The news that they proclaim on Easter Day is that death never has the last word. And hope triumphs when all seems lost.
Have we ever needed to hear the news of Easter more – that Jesus is risen from the grave, that despair doesn’t win, that green blades of growth rise from all that seemed buried and gone.
Grief comes in waves. But so does love.
And the waves of love that spread out from what those women shared in the first light of the first Easter Day changed their world, change our world and will go on changing the world as we spread it ever further.
- God has not forgotten the broken hearted.
- God has not forgotten the grief-stricken.
- God has not forgotten those for whom despair has become almost who they are.
That wave of God’s love did not begin on Easter Day, for it is as old as time, but Christ risen from the grave is when we witness its greatest triumph.
Love, hope and belief in new life are not optional extras for Christian people. They are the reason we are who we are and do what we do.
Despair and grief are real, even the bitter grief of hopes dashed. But the story of who we are doesn’t conclude by the side of a grave. Our story begins at an empty tomb.
Yes, the world is a mess.
But it has you and I in it and we know by the story that we preach and proclaim that new life is our inheritance and our hope. Things never have to remain the way they are.
This year will be a year of great change in this world. Momentous change. This is the year in which more people will vote in elections than have ever done since the democratic era began.
Every part of the world needs people in it who believe in a better world, a world where justice for the poor, integrity for those who govern and kindness for the troubled are the building blocks of the world we wish to see.
This year our election process in this country could well be a painful and hurtful time.
It demeans us all when an election is portrayed in the simplistic banality of a phrase such as stop the boats. Such language threatens those who need help most and diminishes us all. It is the language of the tomb. We need to move the conversation away from Stop the Boats towards Stop the Hatred. Xenophobia, fear of foreigners and naked racism are already dancing behind the words of too much electioneering.
But ultimately it will not win.
Good people believe in better things.
God’s people believe in better things.
Sometimes hope feels like something you have determinedly try to drag out of yourself. Sometimes though it bursts forth from no-where. A wave of love joy, hope and peace bursts unexpectedly from our inner tomb.
The promise of Easter is not that new life is possible it is the promise that it is inevitable.
And I believe it.
Christians believe in a better world than we already have. We believe in a world where the poor are fed, the lonely are comforted and the sound of war is heard no more in any land. We believe in salvation – the healing of the world.

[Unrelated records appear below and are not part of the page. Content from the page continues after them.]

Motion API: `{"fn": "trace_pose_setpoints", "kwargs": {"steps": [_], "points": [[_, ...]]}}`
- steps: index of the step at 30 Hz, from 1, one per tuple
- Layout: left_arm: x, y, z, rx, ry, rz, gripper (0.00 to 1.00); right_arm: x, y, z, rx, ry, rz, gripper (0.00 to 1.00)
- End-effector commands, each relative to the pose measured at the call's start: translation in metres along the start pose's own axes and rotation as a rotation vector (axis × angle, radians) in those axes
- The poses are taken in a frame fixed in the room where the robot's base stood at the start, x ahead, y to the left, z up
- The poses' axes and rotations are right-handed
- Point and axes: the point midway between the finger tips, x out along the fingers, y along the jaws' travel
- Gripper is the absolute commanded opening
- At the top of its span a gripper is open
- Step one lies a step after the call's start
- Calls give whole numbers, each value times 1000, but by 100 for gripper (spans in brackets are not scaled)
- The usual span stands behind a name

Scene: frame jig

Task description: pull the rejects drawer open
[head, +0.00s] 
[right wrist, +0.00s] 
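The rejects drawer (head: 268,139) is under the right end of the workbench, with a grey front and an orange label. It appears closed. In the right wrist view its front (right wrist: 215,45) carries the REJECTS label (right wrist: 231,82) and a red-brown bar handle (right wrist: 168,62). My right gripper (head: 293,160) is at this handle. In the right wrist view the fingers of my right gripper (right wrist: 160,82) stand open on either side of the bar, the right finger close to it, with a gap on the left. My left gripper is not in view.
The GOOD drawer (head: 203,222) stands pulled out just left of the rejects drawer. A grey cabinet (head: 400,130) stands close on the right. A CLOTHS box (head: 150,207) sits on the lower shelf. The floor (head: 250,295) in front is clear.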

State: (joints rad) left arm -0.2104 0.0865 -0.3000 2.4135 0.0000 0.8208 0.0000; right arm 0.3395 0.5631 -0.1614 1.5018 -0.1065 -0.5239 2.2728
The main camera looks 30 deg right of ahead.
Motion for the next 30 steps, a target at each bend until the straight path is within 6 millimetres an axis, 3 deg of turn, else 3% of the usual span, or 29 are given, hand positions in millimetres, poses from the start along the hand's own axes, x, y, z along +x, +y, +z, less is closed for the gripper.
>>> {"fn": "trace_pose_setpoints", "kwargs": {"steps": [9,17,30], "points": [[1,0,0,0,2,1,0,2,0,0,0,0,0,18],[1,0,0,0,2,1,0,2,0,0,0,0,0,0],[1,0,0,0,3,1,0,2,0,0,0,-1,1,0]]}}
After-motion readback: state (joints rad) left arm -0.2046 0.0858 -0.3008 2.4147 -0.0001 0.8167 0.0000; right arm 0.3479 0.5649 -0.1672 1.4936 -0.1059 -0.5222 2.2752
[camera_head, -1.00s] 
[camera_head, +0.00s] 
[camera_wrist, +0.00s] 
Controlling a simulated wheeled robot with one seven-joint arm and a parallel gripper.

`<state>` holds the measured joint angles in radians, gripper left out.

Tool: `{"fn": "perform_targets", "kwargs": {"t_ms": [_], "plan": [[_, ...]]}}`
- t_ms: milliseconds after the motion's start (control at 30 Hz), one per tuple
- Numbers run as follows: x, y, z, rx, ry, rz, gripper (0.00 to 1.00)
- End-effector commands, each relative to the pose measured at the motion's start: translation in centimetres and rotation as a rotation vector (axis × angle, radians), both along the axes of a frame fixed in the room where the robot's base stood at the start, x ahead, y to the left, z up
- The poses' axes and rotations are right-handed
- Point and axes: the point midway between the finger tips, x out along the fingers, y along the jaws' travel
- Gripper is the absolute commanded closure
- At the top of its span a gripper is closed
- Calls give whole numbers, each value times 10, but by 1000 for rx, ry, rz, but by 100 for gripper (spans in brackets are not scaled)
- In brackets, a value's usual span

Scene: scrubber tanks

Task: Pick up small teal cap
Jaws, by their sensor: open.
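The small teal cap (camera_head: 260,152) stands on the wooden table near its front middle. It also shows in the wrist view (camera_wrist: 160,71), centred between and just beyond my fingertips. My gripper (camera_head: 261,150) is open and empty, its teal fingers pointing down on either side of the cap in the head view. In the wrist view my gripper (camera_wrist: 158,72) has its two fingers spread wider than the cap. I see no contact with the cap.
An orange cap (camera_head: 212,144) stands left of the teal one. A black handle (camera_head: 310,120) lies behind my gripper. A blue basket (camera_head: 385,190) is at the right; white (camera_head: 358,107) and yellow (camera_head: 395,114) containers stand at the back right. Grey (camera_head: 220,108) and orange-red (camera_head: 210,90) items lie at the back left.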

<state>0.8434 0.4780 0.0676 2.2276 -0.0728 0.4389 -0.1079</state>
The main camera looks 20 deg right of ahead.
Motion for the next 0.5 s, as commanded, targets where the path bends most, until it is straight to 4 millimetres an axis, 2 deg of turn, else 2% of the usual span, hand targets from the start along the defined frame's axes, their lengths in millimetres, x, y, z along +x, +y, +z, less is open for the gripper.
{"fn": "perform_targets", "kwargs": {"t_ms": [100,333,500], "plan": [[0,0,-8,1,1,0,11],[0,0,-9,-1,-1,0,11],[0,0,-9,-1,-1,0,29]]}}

The story that we are caught up in as Christian people on Easter Day is the story of salvation. And salvation is not the church bobbing around on the waves of this world plucking a few lucky souls to safety. Salvation is the great wave of God’s love that will sweep us all home.
Early this morning, we baptised people into this story, confident that they will bring new life into this world and confident that they will rise with Christ.
Early this morning we lit a fire and brought candlelight into this church to proclaim that gloom will not win. Light and glory will cast every shadow away.
Early this morning, Christ rose from the grave. Not only is death not the end but new life is real. The wave of God’s love has reached all the world. It has even reached us here. It has come to you.
I believe in things worth believing in.
New life for all. Love, joy and peace in abundance.
And I believe that Jesus Christ is risen from the grave. For if Christ were not risen from the grave then we would not be gathered here, in the name of the Father and of the Son and of the Holy Spirit.
Amen
I believe it too Kelvin
I hope others reply too
Thank you so much for that Easter sermon. It was such a welcome contrast to presentations of the Easter message as a personal comfort blanket which leaves the world to go to hell. I was grateful to hear it on Sunday and have been blessed by watching it again this morning.
I literarily restrained myself from shedding tears at this moving sermon. It was and it is still full of hope and assurance.